Later, when Tony Chater became editor the staff meetings began to liven up as the "gloves came off". The discussions on democracy flared into fighting words. There were also Union battles to be fought and I was Mother of the NUJ chapel [National Union of Journalists equivalent to trace union shop steward], so I had many a brush with him I found him to be anti-feminist, not democratic in his working practices and arrogant to boot.
The controversies within the confines of the Star building spilled over into the public arena when the election of the Management Committee took place. When I was first at the paper and attended such meetings, there would be only around 20 or so of the Fund faithfuls there. By the time I resigned the numbers had risen to 150-200 and there had to be an overflow meeting outside the hall. The "hard-liners" would whip up their supporters and, getting wind of that, those advocating change also whipped up what support they could muster. They never mustered quite enough to wi the day As a public face of the paper, I was expected to exhort the readers to support the paper - a job i found increasingly difficult to do as my ideas changed and I found myself at odds with the policies of the paper. I had been uncomfortable in my job for too long and i could no longer live such a lie. i knew I had to leave.
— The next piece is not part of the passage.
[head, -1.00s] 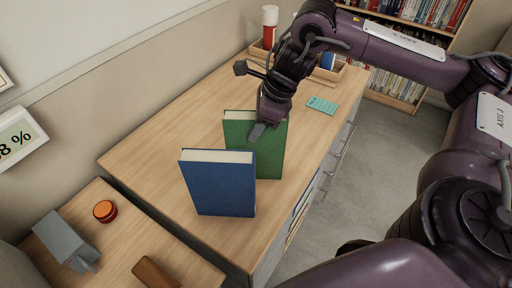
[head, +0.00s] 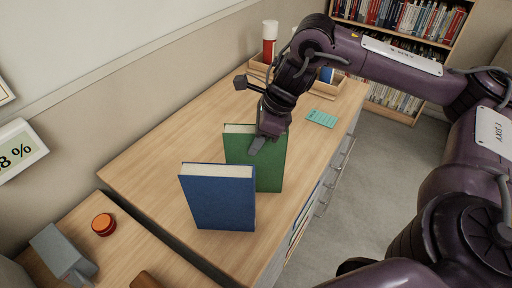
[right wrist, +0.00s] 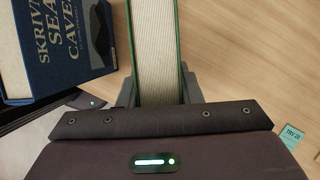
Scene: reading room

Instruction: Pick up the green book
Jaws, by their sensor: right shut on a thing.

I left and joined a collective of journalists on the newly formed East End News. [Here she worked with Mike Jempson, George Aligayah and other well known journalists]. Whilst at the East End News, one of the Star's journalists, John Flowers, came and asked me to join him, Bea Campbell and Simon Partridge to campaign to open up the Management Committee of the paper to more non-Party members. I agreed and the four of us stood for election to the Committee on the one ticket. That was anathema to the "hard-liners" because they wanted to keep strict control of the paper - no factions, thank you and no "undisciplined" non-Party members. So, from being a celebrity that every reader wanted to know, I suddenly became a pariah that everyone shunned. Many who had professed to be my bosom pals would not even look at me, let alone say hello. To them I was a traitor.